TASK:
Using the listing below, extract each line that has the word "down" in it.

PROVIDED MATERIAL:

--- start ---

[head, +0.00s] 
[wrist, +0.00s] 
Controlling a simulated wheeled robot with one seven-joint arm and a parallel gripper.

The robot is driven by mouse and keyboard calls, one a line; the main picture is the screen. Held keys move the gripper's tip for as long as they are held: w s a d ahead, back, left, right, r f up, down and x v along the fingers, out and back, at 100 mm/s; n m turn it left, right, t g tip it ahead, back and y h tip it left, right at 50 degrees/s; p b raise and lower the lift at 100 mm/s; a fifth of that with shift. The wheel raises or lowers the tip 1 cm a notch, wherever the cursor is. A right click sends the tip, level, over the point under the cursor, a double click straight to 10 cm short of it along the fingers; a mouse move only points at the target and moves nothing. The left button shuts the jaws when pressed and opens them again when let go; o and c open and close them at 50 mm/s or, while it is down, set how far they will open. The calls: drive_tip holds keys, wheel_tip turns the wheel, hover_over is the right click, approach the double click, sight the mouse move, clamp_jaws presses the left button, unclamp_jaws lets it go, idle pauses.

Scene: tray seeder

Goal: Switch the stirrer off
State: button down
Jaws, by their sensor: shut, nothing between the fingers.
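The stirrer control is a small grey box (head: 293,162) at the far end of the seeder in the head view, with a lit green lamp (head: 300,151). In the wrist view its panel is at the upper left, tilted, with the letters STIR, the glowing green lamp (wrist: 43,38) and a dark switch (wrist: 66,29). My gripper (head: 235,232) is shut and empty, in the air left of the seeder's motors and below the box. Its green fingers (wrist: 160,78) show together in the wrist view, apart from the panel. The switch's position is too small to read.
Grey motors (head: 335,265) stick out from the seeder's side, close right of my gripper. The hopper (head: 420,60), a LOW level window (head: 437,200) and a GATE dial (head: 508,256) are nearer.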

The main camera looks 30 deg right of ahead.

--- end ---

RESPONSE TO THIS EXERCISE:
The robot is driven by mouse and keyboard calls, one a line; the main picture is the screen. Held keys move the gripper's tip for as long as they are held: w s a d ahead, back, left, right, r f up, down and x v along the fingers, out and back, at 100 mm/s; n m turn it left, right, t g tip it ahead, back and y h tip it left, right at 50 degrees/s; p b raise and lower the lift at 100 mm/s; a fifth of that with shift. The wheel raises or lowers the tip 1 cm a notch, wherever the cursor is. A right click sends the tip, level, over the point under the cursor, a double click straight to 10 cm short of it along the fingers; a mouse move only points at the target and moves nothing. The left button shuts the jaws when pressed and opens them again when let go; o and c open and close them at 50 mm/s or, while it is down, set how far they will open. The calls: drive_tip holds keys, wheel_tip turns the wheel, hover_over is the right click, approach the double click, sight the mouse move, clamp_jaws presses the left button, unclamp_jaws lets it go, idle pauses.
State: button down

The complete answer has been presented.